Mientras iba dejando el alcohol y seguía buscando hombres, la misma tensión le desató una voracidad enorme y a toda hora se la pasaba comiendo lo que encontraba en esa cocina tan hermosa y tan moderna, pero llena de alimentos congelados que con sólo 10 ó 15 minutos de horneado ya estaban listos. Ella no sabía cocinar y se alimentaba muy mal y por eso prefería encargar comida caliente o detenerse en alguna cafetería y comprar varios platos, que apenas pellizcaría para arrojarlos luego.
Quizás la mejor imagen de la vida caótica que llevaba Joan Kennedy en esa época, la proporciona el libro cuando describe la cocina: en las alacenas donde la gente normal coloca platos y tazas, ella guardaba cajas y cajas de zapatos que no le cabían en los armarios, y donde debían ir otros utensilios, ponía las joyas. El refrigerador estaba repleto de langostas congeladas, pollo con crema y cerveza. Una mañana, orgullosamente, le contó a su amiga que había aprendido algo maravilloso: cómo usar el horno microondas.

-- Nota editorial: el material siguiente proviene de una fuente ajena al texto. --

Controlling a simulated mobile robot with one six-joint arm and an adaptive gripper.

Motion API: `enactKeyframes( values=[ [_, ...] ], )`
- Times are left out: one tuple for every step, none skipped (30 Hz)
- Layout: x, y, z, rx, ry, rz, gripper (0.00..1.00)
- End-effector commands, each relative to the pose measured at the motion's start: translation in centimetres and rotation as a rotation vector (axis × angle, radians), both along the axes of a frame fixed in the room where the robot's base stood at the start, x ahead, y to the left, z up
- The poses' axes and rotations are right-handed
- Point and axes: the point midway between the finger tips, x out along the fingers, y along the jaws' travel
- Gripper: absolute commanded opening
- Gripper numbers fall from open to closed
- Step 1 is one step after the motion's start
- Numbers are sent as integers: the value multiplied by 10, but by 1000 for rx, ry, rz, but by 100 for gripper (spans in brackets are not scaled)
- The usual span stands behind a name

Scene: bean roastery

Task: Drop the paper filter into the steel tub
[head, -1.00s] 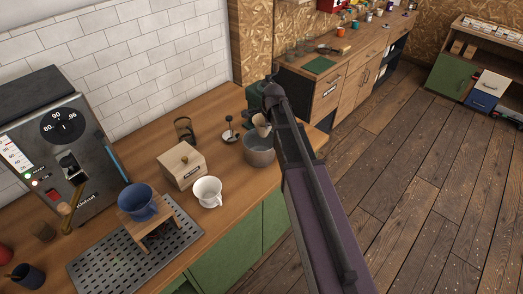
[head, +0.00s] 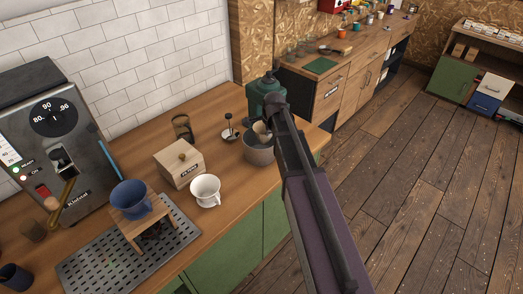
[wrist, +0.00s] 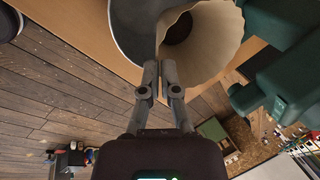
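The paper filter (wrist: 216,32) is a tan fluted cone with its wide mouth facing the wrist camera. My gripper (wrist: 159,68) is shut on its edge, with the two fingertips close together. In the head view the filter (head: 261,128) shows at the mouth of the grey steel tub (head: 257,154), partly hidden by my arm. The tub's wall (wrist: 128,32) shows beside and behind the filter in the wrist view. I cannot tell how far down inside the tub the filter sits. My fingertips are hidden in the head view.
A blue dripper (head: 131,198) and espresso machine (head: 50,140) are further left.

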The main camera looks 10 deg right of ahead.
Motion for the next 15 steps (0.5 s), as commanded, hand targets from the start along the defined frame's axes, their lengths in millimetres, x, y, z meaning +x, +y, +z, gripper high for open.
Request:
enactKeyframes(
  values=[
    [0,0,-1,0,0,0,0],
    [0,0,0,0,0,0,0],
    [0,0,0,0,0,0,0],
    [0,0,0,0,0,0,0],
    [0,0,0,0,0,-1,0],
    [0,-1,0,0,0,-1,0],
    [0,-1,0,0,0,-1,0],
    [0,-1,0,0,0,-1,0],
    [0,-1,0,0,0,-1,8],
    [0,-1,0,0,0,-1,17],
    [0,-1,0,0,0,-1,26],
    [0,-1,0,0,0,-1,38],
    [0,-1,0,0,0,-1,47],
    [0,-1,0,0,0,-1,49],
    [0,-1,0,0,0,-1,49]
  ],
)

El proceso del divorcio no fue fácil, porque los Kennedy, especialmente Ted, son avaros y no quería, como castigo a su alcoholismo, repartir sustancialmente su fortuna con ella. Pero al final fue generoso, le dio una mansión en la playa de Cape Cod, mientras ella tenía su apartamento en Boston y una pensión anual fija de 175 mil dólares. Los hijos, por supuesto, quedaron con el padre. Joan, según el libro en su parte final, por primera vez es una mujer libre, tiene muchos amigos, se interesa por el arte, reparte su vida entre la mansión de la playa y su apartamento en Boston. Irónicamente, en el mismo edificio siguen viviendo las dos mujeres: la que escribió el libro y la que se confensaba cándidamente en esas madrugadas, cuando el mundo era una porquería. Sigue siéndolo, por supuesto, pero ahora Joan Kennedy le teme menos.

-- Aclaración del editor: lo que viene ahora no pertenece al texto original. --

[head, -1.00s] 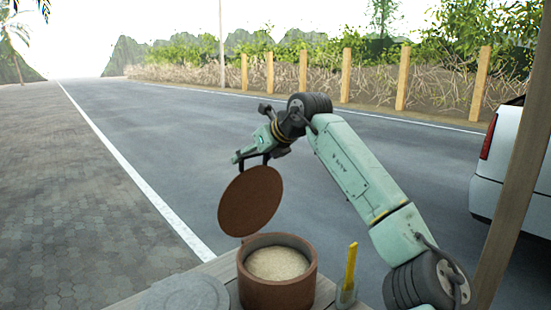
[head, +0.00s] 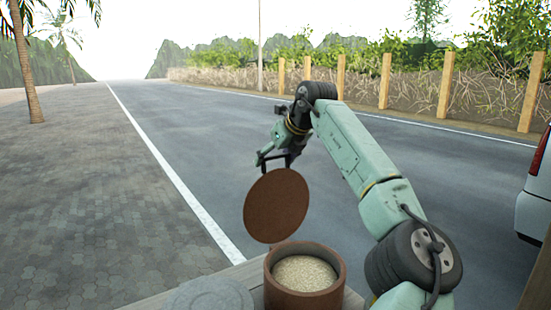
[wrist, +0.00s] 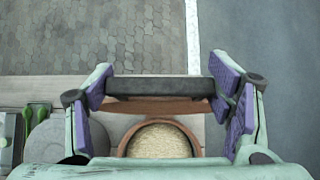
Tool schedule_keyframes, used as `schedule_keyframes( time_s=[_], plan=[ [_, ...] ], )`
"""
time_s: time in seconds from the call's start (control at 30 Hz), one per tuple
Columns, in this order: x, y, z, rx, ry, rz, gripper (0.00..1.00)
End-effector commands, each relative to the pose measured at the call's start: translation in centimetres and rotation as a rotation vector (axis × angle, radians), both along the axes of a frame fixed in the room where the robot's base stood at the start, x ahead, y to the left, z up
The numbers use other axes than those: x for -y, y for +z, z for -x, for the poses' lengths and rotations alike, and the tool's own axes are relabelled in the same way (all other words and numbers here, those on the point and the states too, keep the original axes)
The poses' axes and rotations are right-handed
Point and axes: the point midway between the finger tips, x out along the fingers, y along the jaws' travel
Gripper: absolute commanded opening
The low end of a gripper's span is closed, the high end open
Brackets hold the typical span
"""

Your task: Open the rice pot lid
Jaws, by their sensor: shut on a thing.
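The rice pot (head: 305,297) is a brown clay pot on the wooden table, uncovered, with pale rice (head: 305,272) showing inside. My gripper (head: 277,155) is above the pot, shut on the dark handle of the round brown lid (head: 276,206). The lid hangs tilted, nearly on edge, above the back left of the pot's rim. In the wrist view, the dark handle (wrist: 160,87) spans between the purple finger pads of my gripper (wrist: 163,90). The lid's brown edge (wrist: 160,107) shows below the handle, and the rice (wrist: 159,142) lies beyond it.
A grey round lid or disc (head: 208,296) lies on the wooden table (head: 243,273) left of the pot. Green-handled items (wrist: 37,116) lie at the left in the wrist view. Open road and paving surround the table. A white vehicle (head: 535,195) stands at right.

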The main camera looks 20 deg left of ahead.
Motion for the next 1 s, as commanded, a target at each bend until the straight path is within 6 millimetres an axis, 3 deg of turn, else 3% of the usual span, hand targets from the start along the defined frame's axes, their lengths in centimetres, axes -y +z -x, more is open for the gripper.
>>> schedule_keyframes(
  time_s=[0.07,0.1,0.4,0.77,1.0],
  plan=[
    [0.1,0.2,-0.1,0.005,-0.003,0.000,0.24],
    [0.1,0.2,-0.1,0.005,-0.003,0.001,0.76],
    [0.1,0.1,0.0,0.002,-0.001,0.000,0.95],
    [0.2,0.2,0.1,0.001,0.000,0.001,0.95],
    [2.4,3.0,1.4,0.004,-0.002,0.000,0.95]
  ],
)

Cuando le preguntaron a la Chellis por qué lo había escrito, dijo que por dinero. Necesitaba el dinero para ella y sus dos hijos (está divorciada de un constructor); luego asegura que lo hizo para mostrar el retrato de una mujer de coraje. En el fondo, según algunos comentaristas, se trata de una simple venganza contra esa familia, contra Joan, contra un nivel de vida que la autora jamás tuvo ni tendrá. Con una sonrisa, Marcia Chellis agrega: "Si Joan lee el libro, verá qué tanto fui fiel, porque me reservé algunas cosas peores".